Читаем На Ельнинской земле полностью

Но мне определенно не повезло. В дороге я простудился, заболел и потому пробыл в деревне несколько больше положенного срока и за опоздание должен был держать ответ перед гимназическим начальством. Кроме того, я потратил целый день на ожидание поезда на своей станции Павлиново: поезд опоздал на целых двенадцать часов. И вместо того чтобы приехать в Смоленск утром, я кое-как добрался только вечером.

Между тем именно в этот день в Смоленске произошли события, которые не могли не взволновать меня, — произошел Февральский переворот.

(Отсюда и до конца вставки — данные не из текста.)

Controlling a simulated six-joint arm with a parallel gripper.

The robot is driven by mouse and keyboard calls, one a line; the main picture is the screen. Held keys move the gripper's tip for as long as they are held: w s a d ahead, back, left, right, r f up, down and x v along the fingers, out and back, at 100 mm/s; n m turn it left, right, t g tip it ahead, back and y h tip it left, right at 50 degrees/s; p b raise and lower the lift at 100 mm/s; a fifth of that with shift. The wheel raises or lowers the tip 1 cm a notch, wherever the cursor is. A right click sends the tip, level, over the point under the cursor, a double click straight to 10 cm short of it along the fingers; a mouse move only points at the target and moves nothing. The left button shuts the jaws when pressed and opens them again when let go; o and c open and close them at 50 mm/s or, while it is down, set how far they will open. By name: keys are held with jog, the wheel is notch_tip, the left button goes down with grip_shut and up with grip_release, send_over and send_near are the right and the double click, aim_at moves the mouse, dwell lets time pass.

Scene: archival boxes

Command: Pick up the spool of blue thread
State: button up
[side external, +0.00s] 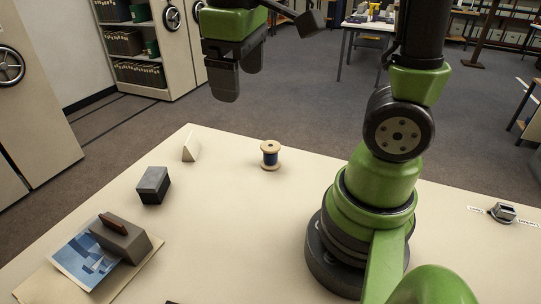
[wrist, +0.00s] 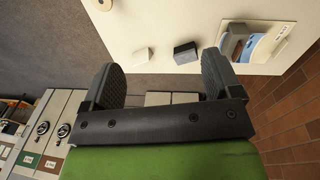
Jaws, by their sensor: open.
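The spool of blue thread (side external: 270,156) stands upright near the far edge of the pale table, with wooden flanges and dark blue thread between them. In the wrist view a wooden round end of the spool (wrist: 103,4) is cut by the top edge, up and left of the fingers. My gripper (side external: 238,83) is open and empty, in the air above and to the left of the spool in the side view. Its two dark fingers also show spread apart in the wrist view (wrist: 162,68). The gripper is well apart from the spool.
A cream wedge (side external: 191,148) and a dark grey block (side external: 153,186) stand left of the spool. A grey weight with a brown handle (side external: 121,240) lies on a blue picture (side external: 82,258). A small metal item (side external: 503,211) is at right. The table around the spool is clear.

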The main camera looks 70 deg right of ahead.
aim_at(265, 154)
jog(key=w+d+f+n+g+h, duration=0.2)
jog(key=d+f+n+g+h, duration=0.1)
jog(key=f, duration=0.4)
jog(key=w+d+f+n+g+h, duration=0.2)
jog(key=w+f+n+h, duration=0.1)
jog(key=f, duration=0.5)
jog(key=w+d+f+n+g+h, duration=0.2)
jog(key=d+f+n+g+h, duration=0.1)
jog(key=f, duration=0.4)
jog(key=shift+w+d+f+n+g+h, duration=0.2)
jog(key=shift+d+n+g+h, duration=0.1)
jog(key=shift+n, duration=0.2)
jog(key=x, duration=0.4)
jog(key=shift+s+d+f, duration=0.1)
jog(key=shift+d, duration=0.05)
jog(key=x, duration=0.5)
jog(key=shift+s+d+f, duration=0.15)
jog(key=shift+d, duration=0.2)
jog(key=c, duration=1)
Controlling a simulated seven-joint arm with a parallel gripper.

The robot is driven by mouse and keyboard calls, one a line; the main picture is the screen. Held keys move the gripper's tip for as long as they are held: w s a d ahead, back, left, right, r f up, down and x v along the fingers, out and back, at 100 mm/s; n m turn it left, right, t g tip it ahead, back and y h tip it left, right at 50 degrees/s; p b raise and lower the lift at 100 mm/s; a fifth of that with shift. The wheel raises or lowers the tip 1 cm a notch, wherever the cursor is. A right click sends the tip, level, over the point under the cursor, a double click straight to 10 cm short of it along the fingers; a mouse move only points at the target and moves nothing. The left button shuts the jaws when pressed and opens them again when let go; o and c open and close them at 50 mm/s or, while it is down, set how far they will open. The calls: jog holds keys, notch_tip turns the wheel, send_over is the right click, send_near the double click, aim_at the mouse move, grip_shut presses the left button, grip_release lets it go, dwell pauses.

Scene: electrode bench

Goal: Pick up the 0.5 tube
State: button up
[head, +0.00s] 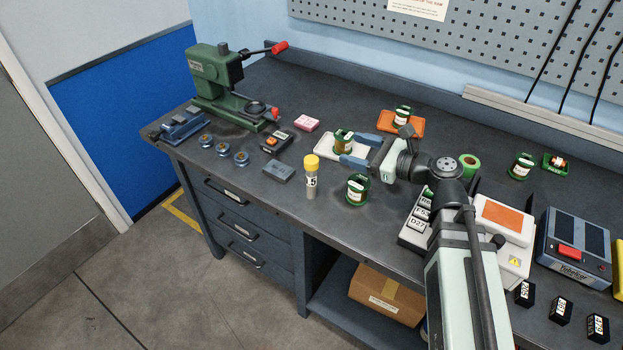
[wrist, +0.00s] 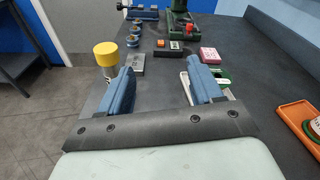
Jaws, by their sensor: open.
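A clear tube with a yellow cap (head: 311,177) stands upright near the front of the bench, its label too small to read surely. It also shows in the wrist view, where its yellow cap (wrist: 105,52) is left of the left finger, outside the jaws. My gripper (head: 346,149) is open and level above the bench, to the right of and behind the tube in the head view. Its two blue fingers (wrist: 162,72) show nothing held between them. The right finger partly hides a white tray (wrist: 184,82) with a green item.
An orange tray (head: 413,129) and a green press (head: 215,80) are farther back.

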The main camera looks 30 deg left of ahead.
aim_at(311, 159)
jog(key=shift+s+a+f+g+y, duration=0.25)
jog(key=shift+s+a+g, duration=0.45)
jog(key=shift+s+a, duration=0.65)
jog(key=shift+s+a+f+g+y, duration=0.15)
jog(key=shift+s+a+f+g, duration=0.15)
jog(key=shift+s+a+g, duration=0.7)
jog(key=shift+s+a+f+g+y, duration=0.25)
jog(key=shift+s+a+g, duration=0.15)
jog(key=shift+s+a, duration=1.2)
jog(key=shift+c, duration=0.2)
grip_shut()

Я мог только сожалеть, что все это случилось без меня, что сам я не видел, как и что происходило. О происшедшем я узнал из рассказов братьев Свистуновых и рассказы их слушал с необыкновенной жадностью. Я узнал о митингах и демонстрациях, продолжавшихся почти весь день; о том, как демонстранты разоружали полицейских и те нисколько не сопротивлялись; рассказывали Свистуновы и о том, что некоторые полицейские начальники невероятно перепугались и начали прятаться на чердаках, в подвалах, в дровяных сараях. Но и там их быстро находили и тоже разоружали. А разоружив, отпускали на все четыре стороны. И те, видя, что им не грозит никакая опасность, и в то же время не веря этому, под веселый хохот собравшихся бегом улепетывали куда-нибудь подальше…

Но, конечно, самое большое, самое сильное впечатление произвел на меня рассказ, как демонстранты подошли к тюрьме и вошли в нее, как настежь распахнули тюремные камеры и как чуть ли не на руках выносили политических заключенных на волю, на свободу. Сколько там было самых неожиданных, самых трогательных встреч, дружеских объятий, слез, которые неудержимо лились, но уже не от горя, а от радости, от счастья!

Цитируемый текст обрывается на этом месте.